Alan Karr and Jerome Reiter follow with a discussion of the challenges of applying traditional statistical disclosure control techniques to big data. They note that the core problem is that the assessment of risk is based on assumptions about what a possible intruder knows about the released data, whether the intruder is malicious and how easily someone can be identified. The former two are unknown in big data; the last is distressingly easy. They suggest that a viable way forward for big data access is an integrated system including (i) unrestricted access to highly redacted data combined (ii) remote access solutions, as well as (iii) verification servers that allow users to assess the quality of their inference quality.

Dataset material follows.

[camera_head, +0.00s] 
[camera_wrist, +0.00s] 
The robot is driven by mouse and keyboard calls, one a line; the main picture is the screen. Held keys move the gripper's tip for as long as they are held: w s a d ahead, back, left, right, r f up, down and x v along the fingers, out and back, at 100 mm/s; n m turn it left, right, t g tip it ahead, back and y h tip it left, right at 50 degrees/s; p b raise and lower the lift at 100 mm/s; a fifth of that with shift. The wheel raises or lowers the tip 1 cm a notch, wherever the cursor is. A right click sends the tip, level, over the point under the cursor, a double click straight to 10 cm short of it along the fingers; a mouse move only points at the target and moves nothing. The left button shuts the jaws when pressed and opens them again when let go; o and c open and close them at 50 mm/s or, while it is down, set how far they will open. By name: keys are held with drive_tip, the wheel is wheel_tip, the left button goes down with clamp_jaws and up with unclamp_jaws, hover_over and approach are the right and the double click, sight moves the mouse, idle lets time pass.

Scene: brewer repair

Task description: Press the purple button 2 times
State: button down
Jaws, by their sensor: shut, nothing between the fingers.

The concluding chapter, by Cynthia Dwork, is the last precisely because she identifies an important new research agenda for privacy and confidentiality. She argues that big data mandates a mathematically rigorous theory of privacy, a theory amenable to measure – and minimize – cumulative privacy, as data are analyzed, re-analyzed, shared, and linked.
Any definition of privacy must include a measure of privacy loss, and data usage and so research with micro data should be accompanied by publication of the amount of privacy loss, that is, its privacy ‘price’. Her treatise on differential privacy provides just such a framework.
In sum, the book answers some pressing questions around data privacy and access. The book’s authors paint an intellectual landscape that includes legal, economic and statistical frameworks. The authors also identify new practical approaches that simultaneously maximize the utility of data access while minimizing information risk.
'Privacy, Big Data, and the Public Good: Frameworks for Engagement' is published by Cambridge University Press on June 12 2014.